_Your objective_. Write the data below out exactly as it stands. Do not include the pictures.

_Dataset content_.
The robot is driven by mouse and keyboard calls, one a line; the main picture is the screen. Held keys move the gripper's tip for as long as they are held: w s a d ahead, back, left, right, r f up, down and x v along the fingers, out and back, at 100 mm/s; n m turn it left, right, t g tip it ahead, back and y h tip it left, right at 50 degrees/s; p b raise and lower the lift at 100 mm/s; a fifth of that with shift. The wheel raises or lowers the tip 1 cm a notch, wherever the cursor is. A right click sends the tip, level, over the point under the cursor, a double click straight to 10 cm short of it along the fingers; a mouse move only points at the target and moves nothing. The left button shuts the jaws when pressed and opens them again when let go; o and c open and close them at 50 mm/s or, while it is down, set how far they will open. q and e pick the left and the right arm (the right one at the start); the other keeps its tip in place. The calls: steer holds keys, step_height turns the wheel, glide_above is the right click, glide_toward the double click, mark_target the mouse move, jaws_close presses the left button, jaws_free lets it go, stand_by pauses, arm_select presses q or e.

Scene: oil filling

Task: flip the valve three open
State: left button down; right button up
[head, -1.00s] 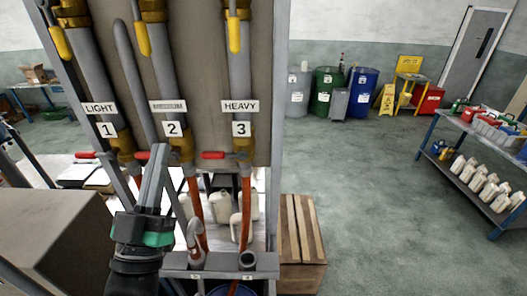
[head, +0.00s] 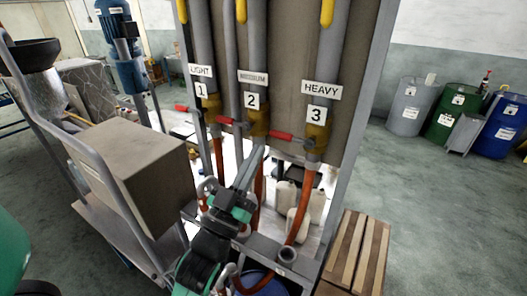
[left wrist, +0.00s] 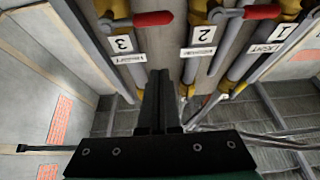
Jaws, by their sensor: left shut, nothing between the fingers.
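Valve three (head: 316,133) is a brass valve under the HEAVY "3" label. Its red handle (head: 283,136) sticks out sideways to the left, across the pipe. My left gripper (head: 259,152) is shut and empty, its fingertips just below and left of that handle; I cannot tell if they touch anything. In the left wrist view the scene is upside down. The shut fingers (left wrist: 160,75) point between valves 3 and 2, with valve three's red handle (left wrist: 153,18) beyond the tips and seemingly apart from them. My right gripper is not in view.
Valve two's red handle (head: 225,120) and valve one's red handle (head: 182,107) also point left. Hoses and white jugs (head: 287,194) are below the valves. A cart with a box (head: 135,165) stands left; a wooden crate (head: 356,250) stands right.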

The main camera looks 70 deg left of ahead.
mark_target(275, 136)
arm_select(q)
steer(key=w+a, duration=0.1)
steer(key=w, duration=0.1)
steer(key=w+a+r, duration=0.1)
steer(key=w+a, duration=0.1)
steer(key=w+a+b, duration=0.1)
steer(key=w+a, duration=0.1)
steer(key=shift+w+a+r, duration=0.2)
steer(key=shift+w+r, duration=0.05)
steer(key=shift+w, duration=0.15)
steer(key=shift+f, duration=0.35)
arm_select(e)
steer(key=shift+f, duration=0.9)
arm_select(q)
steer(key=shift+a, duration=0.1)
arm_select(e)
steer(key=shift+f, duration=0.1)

_Exercise output_.
The robot is driven by mouse and keyboard calls, one a line; the main picture is the screen. Held keys move the gripper's tip for as long as they are held: w s a d ahead, back, left, right, r f up, down and x v along the fingers, out and back, at 100 mm/s; n m turn it left, right, t g tip it ahead, back and y h tip it left, right at 50 degrees/s; p b raise and lower the lift at 100 mm/s; a fifth of that with shift. The wheel raises or lowers the tip 1 cm a notch, wherever the cursor is. A right click sends the tip, level, over the point under the cursor, a double click straight to 10 cm short of it along the fingers; a mouse move only points at the target and moves nothing. The left button shuts the jaws when pressed and opens them again when let go; o and c open and close them at 50 mm/s or, while it is down, set how far they will open. q and e pick the left and the right arm (the right one at the start); the other keeps its tip in place. The calls: steer holds keys, step_height turns the wheel, glide_above is the right click, glide_toward the double click, mark_target the mouse move, jaws_close presses the left button, jaws_free lets it go, stand_by pauses, arm_select presses q or e.

Scene: oil filling

Task: flip the valve three open
State: left button down; right button up
[head, -1.00s] 
[head, +0.00s] 
[left wrist, +0.00s] 
Jaws, by their sensor: left shut, nothing between the fingers.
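Valve three (head: 316,133) is a brass valve under the HEAVY "3" label. Its red handle (head: 283,136) sticks out sideways to the left, across the pipe. My left gripper (head: 259,152) is shut and empty, its fingertips just below and left of that handle; I cannot tell if they touch anything. In the left wrist view the scene is upside down. The shut fingers (left wrist: 160,75) point between valves 3 and 2, with valve three's red handle (left wrist: 153,18) beyond the tips and seemingly apart from them. My right gripper is not in view.
Valve two's red handle (head: 225,120) and valve one's red handle (head: 182,107) also point left. Hoses and white jugs (head: 287,194) are below the valves. A cart with a box (head: 135,165) stands left; a wooden crate (head: 356,250) stands right.

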The main camera looks 70 deg left of ahead.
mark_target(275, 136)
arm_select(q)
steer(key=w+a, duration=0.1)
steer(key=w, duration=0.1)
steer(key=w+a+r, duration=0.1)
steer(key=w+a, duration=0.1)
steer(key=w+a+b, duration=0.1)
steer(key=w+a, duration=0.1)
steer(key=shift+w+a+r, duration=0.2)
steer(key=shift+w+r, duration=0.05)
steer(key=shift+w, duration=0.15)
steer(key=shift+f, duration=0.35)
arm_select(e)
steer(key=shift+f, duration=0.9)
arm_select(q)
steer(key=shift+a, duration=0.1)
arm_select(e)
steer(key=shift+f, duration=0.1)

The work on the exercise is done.